• Aim
For this task, extract exactly the lines of the data below, from the line containing "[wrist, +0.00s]" through the last one, with pictures left out.

• Material
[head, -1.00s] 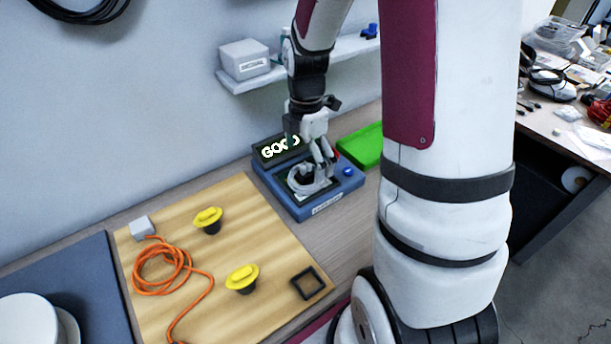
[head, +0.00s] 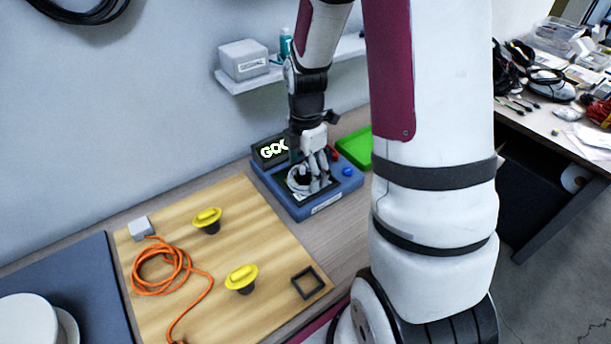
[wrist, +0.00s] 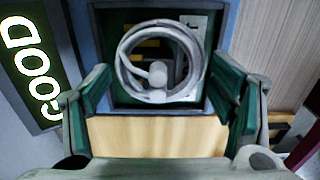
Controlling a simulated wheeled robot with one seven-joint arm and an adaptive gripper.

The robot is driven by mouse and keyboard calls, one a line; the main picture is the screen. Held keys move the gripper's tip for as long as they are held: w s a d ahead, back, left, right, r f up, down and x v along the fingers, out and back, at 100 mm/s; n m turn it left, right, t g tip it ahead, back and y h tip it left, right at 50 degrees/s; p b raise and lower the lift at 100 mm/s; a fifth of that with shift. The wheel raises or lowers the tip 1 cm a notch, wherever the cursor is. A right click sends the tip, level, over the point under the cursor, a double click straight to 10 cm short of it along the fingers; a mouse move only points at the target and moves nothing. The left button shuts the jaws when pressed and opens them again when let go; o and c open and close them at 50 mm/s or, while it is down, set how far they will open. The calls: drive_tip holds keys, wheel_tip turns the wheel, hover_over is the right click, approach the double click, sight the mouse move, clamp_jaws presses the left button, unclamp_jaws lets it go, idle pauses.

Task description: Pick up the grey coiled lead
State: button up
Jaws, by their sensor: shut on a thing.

• Exercise answer
[wrist, +0.00s] 
Controlling a simulated wheeled robot with one seven-joint arm and an adaptive gripper.

The robot is driven by mouse and keyboard calls, one a line; the main picture is the screen. Held keys move the gripper's tip for as long as they are held: w s a d ahead, back, left, right, r f up, down and x v along the fingers, out and back, at 100 mm/s; n m turn it left, right, t g tip it ahead, back and y h tip it left, right at 50 degrees/s; p b raise and lower the lift at 100 mm/s; a fifth of that with shift. The wheel raises or lowers the tip 1 cm a notch, wherever the cursor is. A right click sends the tip, level, over the point under the cursor, a double click straight to 10 cm short of it along the fingers; a mouse move only points at the target and moves nothing. The left button shuts the jaws when pressed and opens them again when let go; o and c open and close them at 50 mm/s or, while it is down, set how far they will open. The calls: drive_tip holds keys, wheel_tip turns the wheel, hover_over is the right click, approach the double click, sight the mouse move, clamp_jaws presses the left button, unclamp_jaws lets it go, idle pauses.

Task description: Pick up the grey coiled lead
State: button up
Jaws, by their sensor: shut on a thing.

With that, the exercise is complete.